Когда немецкие физики узнали о сброшенной на Японию первой бомбе, начались бурные споры, взаимные обвинения. Страсти разгорелись. И тут прозвучал голос Вейцзеккера: «Я думаю, основная причина наших неудач в том, что большая часть физиков из принципиальных соображений не хотела этого. Если бы мы все желали победы Германии, мы наверняка добились бы успеха». Багге понял эти слова прямолинейно и ответил: «Мне кажется, заявление Вейцзеккера — абсурд. Конечно, не исключено, что с ним так было, но о всех этого сказать нельзя».
Вейцзеккер говорил не о сознательном нежелании, а подчеркивал внутренний, подсознательный протест. Ган ответил ему: «Я в это не верю, но я все равно рад, что нам это не удалось». А Вирц, имея в виду бомбу, сказал: «Я рад, что у нас ее не оказалось».
С такими настроениями грандиозную проблему создания атомного оружия решить было невозможно.

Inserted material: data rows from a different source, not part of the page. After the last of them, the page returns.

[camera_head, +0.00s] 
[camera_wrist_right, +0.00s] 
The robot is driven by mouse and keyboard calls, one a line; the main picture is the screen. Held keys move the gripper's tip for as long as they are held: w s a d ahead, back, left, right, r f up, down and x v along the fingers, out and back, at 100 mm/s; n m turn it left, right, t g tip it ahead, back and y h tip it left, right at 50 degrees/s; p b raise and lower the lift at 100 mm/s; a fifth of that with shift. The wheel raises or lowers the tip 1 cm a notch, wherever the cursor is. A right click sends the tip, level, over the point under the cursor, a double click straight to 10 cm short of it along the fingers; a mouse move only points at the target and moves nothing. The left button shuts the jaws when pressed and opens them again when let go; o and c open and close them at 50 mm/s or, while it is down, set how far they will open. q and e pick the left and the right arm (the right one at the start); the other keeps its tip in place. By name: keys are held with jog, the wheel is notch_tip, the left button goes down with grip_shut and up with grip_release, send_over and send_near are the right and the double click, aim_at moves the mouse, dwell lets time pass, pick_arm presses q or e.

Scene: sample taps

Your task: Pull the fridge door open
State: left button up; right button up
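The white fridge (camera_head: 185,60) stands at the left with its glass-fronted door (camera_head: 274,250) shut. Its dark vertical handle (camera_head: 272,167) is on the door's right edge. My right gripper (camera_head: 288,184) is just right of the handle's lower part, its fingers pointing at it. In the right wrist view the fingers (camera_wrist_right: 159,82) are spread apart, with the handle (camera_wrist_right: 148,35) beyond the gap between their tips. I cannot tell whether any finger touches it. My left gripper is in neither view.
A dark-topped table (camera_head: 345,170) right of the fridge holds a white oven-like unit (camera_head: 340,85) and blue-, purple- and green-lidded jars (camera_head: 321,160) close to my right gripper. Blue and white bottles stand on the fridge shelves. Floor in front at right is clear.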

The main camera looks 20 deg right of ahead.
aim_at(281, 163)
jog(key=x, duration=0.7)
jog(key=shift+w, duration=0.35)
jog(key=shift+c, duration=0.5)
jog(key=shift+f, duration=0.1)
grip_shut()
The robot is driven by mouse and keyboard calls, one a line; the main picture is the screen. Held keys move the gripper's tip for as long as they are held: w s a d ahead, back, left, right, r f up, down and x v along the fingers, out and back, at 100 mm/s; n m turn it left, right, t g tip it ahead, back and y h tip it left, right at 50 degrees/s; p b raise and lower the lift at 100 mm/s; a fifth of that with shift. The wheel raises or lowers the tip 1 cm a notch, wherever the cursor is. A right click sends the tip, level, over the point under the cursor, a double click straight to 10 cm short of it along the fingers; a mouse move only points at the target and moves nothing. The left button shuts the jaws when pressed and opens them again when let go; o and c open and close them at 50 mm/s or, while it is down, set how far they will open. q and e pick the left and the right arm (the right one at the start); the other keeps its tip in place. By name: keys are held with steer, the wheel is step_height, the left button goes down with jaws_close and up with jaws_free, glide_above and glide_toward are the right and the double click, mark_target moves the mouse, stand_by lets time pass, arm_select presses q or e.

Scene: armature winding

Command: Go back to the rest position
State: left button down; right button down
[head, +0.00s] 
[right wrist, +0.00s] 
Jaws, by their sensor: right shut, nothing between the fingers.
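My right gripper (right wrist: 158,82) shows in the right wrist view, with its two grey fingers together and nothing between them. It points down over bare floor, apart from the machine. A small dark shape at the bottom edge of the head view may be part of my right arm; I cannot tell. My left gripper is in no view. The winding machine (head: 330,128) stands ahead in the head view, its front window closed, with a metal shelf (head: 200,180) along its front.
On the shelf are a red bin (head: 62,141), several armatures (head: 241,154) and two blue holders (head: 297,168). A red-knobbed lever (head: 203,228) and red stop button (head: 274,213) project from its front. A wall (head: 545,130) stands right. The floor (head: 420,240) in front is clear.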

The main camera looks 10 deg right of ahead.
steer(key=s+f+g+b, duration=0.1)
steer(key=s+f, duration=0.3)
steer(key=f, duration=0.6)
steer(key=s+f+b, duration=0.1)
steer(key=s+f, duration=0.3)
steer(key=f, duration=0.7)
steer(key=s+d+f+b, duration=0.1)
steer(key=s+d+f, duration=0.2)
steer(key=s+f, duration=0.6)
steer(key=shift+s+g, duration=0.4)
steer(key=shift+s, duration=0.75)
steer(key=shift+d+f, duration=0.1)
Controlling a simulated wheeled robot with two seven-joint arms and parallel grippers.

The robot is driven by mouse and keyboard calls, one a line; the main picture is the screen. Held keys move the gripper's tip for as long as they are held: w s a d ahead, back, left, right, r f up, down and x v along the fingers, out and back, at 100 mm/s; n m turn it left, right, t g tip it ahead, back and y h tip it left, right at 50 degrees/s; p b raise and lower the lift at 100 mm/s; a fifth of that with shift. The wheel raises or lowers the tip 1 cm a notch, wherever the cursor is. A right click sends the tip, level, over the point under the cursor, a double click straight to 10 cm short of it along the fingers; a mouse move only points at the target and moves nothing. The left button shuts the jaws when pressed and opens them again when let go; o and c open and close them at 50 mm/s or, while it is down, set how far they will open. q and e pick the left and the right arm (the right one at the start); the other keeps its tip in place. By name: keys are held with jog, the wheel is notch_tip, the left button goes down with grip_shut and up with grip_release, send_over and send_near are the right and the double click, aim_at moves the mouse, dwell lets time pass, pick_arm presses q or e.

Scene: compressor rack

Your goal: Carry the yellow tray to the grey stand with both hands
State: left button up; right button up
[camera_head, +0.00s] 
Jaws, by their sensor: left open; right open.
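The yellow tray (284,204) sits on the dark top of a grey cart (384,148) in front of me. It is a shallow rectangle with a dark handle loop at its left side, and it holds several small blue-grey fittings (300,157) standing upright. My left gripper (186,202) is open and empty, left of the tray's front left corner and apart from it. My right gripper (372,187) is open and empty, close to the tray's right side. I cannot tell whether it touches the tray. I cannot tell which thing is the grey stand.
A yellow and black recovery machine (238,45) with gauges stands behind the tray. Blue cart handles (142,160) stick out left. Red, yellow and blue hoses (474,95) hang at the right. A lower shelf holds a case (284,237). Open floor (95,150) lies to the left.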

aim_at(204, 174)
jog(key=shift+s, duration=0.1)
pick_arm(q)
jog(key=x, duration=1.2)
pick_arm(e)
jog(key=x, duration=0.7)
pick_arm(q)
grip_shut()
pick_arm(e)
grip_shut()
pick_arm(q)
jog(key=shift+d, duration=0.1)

Подводя итоги, можно сделать вывод, что политическое поведение Гейзенберга в большей степени определялось его национализмом. Не так уж много на земном шаре стран, где убеждение в превосходстве своей нации над всеми другими столь открыто выражалось даже в национальном гимне: «Германия превыше всего». Лозунг «Пролетарии всех стран, соединяйтесь!», провозглашенный Марксом и Энгельсом, создавшими Первый Интернационал, тем более замечателен, что оба они — немцы. Второй Интернационал в начале первой мировой войны потерпел крах, как известно, именно потому, что шовинистические чувства в начавшей войну Германии легко возобладали над всеми антивоенными резолюциями предшествовавших конгрессов, где социалисты, немцы прежде всего, торжественно клялись не допустить войну, объявить в случае войны во всех странах всеобщую забастовку и т. д. В предгитлеровские годы националистические чувства были усилены унижением, принесенным Версальским договором, голодом, безработицей, безысходностью, которых не знала ни одна, даже охваченная кризисом, капиталистическая страна.
Гейзенберга в период нацизма, несомненно, раздирали противоречия. Отвращение к нацизму — с одной стороны: удовлетворение от того, что немецкий народ выведен из состояния многолетнего отчаяния, безработицы и голода — с другой; страх перед ужасным возмездием, которое, как он полагал, постигнет Германию после ее поражения, — с третьей; горечь от разрыва с прекрасным интернациональным сообществом физиков, в атмосфере которого он вырос, — с четвертой; наконец, естественное желание уберечь науку — основу своего существования, быть со своим народом. Это типичная судьба интеллектуала при бесчеловечном, варварском деспотизме, если у него нет решимости сделать освобождающий от сомнений выбор. Вдова Гейзенберга назвала свою книгу воспоминаний «Внутренняя ссылка». В предисловии к этой книге авторитетный физик–теоретик и общественный деятель, ученик Паули и Вора, эмигрировавший в 1937 году в США, европеец по воспитанию, Виктор Вайскопф пишет, что Гейзенберг пытался создать «остров порядочности».
Все это, конечно, трагедия не одного Гейзенберга. Это трагедия эпохи.
Иными были позиция и судьба Бора. Он ненавидел нацизм не только потому, что это темная, безжалостная, варварская диктатура, но и потому, что это был прямой враг, раздавивший его Данию. Ненависть не вызывала в нем никаких противоречивых чувств — все было ясно. Он все время находился в тесном контакте с датским Сопротивлением, а через него — с союзными военными органами. Когда настало время, Бора вывезли в Швецию, а затем через Англию в Америку, где он принял деятельное участие в создании атомного оружия. Но когда и эта работа, и война приближались к успешному завершению, его стала мучить проблема послевоенного устройства мира, в котором есть бомба. Он взывал к Рузвельту и Черчиллю, настаивая на передаче «секрета» бомбы СССР, чтобы сохранить союз, возникший во время войны (никто из физиков не знал, что в СССР уже идет энергичная и успешная работа над атомным оружием, и никакого секрета на самом деле нет). Но опытные политики играли Бором, как мячиком, преребрасывая его от одного к другому. Дело было сделано, ученые дали оружие, и теперь можно было распоряжаться им как угодно, не подпуская и близко этих чудаков. Так Бор пришел к своей, иной, чем у Гейзенберга, трагедии. Совсем иной, но она тоже стала трагедией эпохи.